Renverser, dans les faits, ce rapport de force n’est pas une question de décision constitutionnelle. Non. Passer du paradigme néocolonial au paradigme souverainiste , dans les faits, peut précéder la rédaction d’une constitution. Le Mali, le Niger et le Burkina Faso ont compris cela. Ces trois pays ont organisé la révision et/ou le changement de leurs constitutions après le renversement de l’ordre néocolonial et en organisation des assises de refondation pour leurs pays. Ils y sont arrivés après que leurs masses populaires se soient transformées en masse critique, en des peuples résilients épris de liberté et d’émancipation politique. Des peuples conscients des jeux et des enjeux politiciens auxquels s’adonnent leurs proxys. Des peuples capables d’identifier leurs amis et/ou ennemis internes et externes en ayant un certain sens élevé du don de soi et de l’intelligence collective au sein des structures régaliennes du pays. Des peuples dont la naissance et/ou la renaissance précède les bouleversements tectoniques étatiques. Souvent, ils renaissent en s’identifiant à certains « noms propres » comme Castro, Lumumba, Chavez, etc.

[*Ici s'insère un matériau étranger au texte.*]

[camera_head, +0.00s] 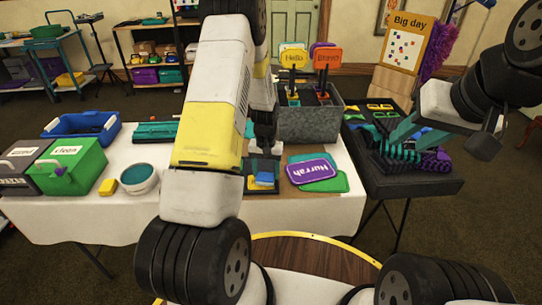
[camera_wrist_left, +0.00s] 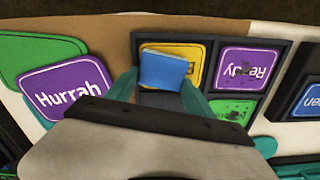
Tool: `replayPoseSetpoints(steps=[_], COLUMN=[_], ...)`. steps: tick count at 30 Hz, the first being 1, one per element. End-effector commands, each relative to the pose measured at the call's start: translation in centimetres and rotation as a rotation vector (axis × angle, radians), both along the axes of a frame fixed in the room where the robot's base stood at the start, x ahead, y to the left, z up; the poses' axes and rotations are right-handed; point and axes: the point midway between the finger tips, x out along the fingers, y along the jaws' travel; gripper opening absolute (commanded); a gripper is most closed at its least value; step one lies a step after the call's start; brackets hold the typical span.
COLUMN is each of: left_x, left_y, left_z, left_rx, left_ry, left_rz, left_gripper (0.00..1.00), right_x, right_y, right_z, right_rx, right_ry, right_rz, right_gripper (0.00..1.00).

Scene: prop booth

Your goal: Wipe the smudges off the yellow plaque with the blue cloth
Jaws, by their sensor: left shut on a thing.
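The blue cloth (camera_wrist_left: 163,70) is between the teal fingers of my left gripper (camera_wrist_left: 160,80), which is shut on it. The cloth lies over the left part of the yellow plaque (camera_wrist_left: 190,53), hiding much of it; I cannot tell whether it presses on it. The plaque sits in a dark compartmented tray (camera_wrist_left: 215,37). In the head view the blue cloth (camera_head: 265,179) shows below my left gripper (camera_head: 262,150), and my arm hides part of the tray. My right gripper (camera_head: 410,128) is over the dark side table at the right; its jaw opening is unclear.
Beside the plaque are a purple "Ready" plaque (camera_wrist_left: 241,67) and a green speckled one (camera_wrist_left: 234,109). A purple "Hurrah" sign (camera_head: 312,171) lies on a green one to the right. A grey bin (camera_head: 308,127) with paddle signs stands behind. A white bowl (camera_head: 139,179) is at left.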

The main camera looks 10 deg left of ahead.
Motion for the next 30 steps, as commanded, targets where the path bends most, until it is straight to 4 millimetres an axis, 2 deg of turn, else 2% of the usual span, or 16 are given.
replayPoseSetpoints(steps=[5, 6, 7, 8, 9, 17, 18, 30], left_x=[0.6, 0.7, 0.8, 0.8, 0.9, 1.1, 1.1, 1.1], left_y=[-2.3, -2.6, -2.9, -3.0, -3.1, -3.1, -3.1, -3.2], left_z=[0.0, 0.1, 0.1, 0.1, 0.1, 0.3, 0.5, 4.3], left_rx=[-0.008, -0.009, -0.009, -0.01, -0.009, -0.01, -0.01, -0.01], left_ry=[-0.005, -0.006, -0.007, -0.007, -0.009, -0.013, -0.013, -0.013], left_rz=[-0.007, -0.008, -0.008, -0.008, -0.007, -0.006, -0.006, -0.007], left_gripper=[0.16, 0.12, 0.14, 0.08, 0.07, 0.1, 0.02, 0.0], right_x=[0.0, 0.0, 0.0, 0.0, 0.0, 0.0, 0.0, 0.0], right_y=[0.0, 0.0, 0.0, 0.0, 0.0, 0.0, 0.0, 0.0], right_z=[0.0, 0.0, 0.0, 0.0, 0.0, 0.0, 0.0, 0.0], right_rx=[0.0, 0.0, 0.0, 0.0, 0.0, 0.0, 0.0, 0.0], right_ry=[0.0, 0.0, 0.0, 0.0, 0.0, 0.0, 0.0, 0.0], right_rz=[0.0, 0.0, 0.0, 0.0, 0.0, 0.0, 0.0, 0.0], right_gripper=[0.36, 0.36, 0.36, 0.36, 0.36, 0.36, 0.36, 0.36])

Donc, tant que les politiciens kongolais entretiendront la confusion entre masses populaires, masse critique et peuple, ils remettront toujours aux calendes grecques le renversement du rapport de force néocolonial. L’avantage d’avoir des masses critiques et des peuples résilients est qu’ils ne se laissent pas aller aux jeux des rivalités entre les politiciens manipulés par les adeptes du « diviser pour régner ». Les masses populaires obéissent à la propagande des plus offrants et peuvent tomber facilement dans le piège des fondés de pouvoir du Capital et de leurs larbins. Elles peuvent faire feu de tout bois en accompagnant la balkanisation et l’implosion du pays.

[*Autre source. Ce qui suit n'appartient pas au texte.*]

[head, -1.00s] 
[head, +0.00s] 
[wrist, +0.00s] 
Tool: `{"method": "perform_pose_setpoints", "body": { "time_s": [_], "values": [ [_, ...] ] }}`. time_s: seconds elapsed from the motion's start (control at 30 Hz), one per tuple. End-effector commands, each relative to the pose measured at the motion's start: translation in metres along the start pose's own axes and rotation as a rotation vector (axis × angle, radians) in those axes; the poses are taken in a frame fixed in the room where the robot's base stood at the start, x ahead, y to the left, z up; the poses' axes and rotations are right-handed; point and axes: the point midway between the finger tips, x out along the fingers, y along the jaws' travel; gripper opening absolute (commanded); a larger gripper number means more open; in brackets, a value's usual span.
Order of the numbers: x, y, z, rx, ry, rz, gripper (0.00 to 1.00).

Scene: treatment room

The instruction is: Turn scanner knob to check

N’empêche qu’un soutien explicite d’une masse critique puisse contribuer à propulser, sur le devant de la scène politique, des compatriotes ayant de la voyance et capables d’accomplir cette difficile tâche. C’est à eux qu’il pourrait appartenir d’ associer cette masse critique, devenue partie prenante de la lutte, à la rédaction de la loi fondamentale.
Une contradiction
Mfumu Ntoto ne prenant pas en compte la notion du rapport de force ne semble pas s’être rendu compte qu’il fondait « le pouvoir » de changer « la constitution » actuelle sur les prérogatives qu’elle édicte. Ceci semble être absurde ou plutôt paradoxal ou contradictoire.
« Pourquoi les masses populaires ont-elles accepté, au référendum, « une constitution » dont elles n’avaient pas élu « les constituants » et qui, aujourd’hui, est utilisée pour justifier son changement ? » Fatiguées par la guerre, elles croyaient en une possible paix. Sans en penser le prix. Les masses populaires faisaient face aux « belligérants » et le rapport de force leur était défavorable.
Il aurait mieux fait de commencer par se poser cette question : « Pourquoi les masses populaires ont-elles accepté, au référendum, « une constitution » dont elles n’avaient pas élu « les constituants » et qui, aujourd’hui, est utilisée pour justifier son changement ? » Fatiguées par la guerre, elles croyaient en une possible paix. Sans en penser le prix. Les masses populaires faisaient face aux « belligérants » et le rapport de force leur était défavorable.
Si elles étaient devenues un peuple résilient, ayant en son sein des minorités réellement organisées et éveillées, ayant une vison claire du Kongo de demain, elles ne s’appuieraient pas sur cette « constitution des belligérants » pour mieux penser la marche du pays. Elles renverseraient simplement le rapport de force et produiraient une constitution propre à elles. Elles fermeraient tout simplement la parenthèse ouverte par la colonisation et la néocolonisation.
Petite conclusion : de quoi s’agit-il profondément ?
En fait, c’est de cela qu’il s’agit profondément : de la (re)naissance du peuple, de la réinvention de l’humain kongolais et de la mise sur pied d’une éthique reconstructive du pays respectueuse de sa culture et de sa tradition plurielles, de l’avènement d’un peuple patriote et souverain. Mais, les masses populaires n’en sont pas encore là. Malheureusement…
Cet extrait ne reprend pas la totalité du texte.